■ Dataset extract ■
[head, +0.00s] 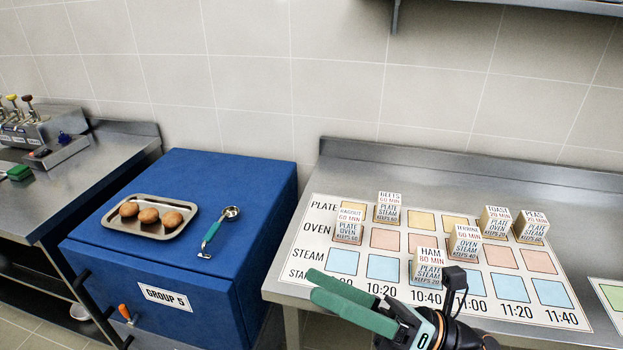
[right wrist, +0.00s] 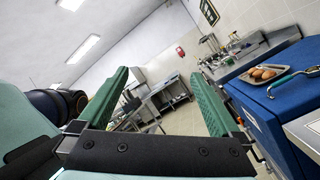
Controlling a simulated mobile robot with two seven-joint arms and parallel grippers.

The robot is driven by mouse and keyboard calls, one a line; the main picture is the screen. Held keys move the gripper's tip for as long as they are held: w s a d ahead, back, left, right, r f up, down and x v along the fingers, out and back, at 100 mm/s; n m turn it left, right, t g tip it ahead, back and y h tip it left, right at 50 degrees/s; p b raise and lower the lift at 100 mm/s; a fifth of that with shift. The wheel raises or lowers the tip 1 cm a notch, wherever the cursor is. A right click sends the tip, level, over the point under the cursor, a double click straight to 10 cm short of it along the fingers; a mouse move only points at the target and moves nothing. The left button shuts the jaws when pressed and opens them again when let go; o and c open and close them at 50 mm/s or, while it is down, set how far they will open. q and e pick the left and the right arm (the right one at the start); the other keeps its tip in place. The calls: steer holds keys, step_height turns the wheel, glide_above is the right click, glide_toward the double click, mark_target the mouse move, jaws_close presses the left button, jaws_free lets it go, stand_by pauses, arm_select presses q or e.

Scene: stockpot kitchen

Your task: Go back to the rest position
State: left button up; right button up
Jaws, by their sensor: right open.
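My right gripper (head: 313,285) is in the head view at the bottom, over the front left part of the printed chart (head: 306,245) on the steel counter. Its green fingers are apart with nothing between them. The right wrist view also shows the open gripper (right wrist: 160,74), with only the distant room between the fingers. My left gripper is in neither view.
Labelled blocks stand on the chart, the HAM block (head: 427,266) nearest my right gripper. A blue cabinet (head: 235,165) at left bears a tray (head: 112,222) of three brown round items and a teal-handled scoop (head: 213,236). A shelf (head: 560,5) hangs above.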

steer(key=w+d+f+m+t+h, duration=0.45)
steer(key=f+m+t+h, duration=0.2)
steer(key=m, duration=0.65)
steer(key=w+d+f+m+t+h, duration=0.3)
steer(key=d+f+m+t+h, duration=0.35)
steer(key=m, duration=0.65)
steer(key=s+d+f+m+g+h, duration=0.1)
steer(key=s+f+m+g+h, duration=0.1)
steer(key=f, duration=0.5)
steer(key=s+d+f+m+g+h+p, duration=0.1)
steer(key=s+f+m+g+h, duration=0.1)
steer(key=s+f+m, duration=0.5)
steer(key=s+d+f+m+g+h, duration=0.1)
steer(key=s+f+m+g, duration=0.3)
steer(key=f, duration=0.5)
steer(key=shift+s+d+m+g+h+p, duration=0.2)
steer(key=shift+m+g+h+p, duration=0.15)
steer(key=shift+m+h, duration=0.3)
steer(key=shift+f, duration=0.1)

■ Instruction ■
Quote word for word every line from the one that has "Scene: stockpot kitchen" through the one that has "State: left button up; right button up".

■ Task result ■
Scene: stockpot kitchen

Your task: Go back to the rest position
State: left button up; right button up

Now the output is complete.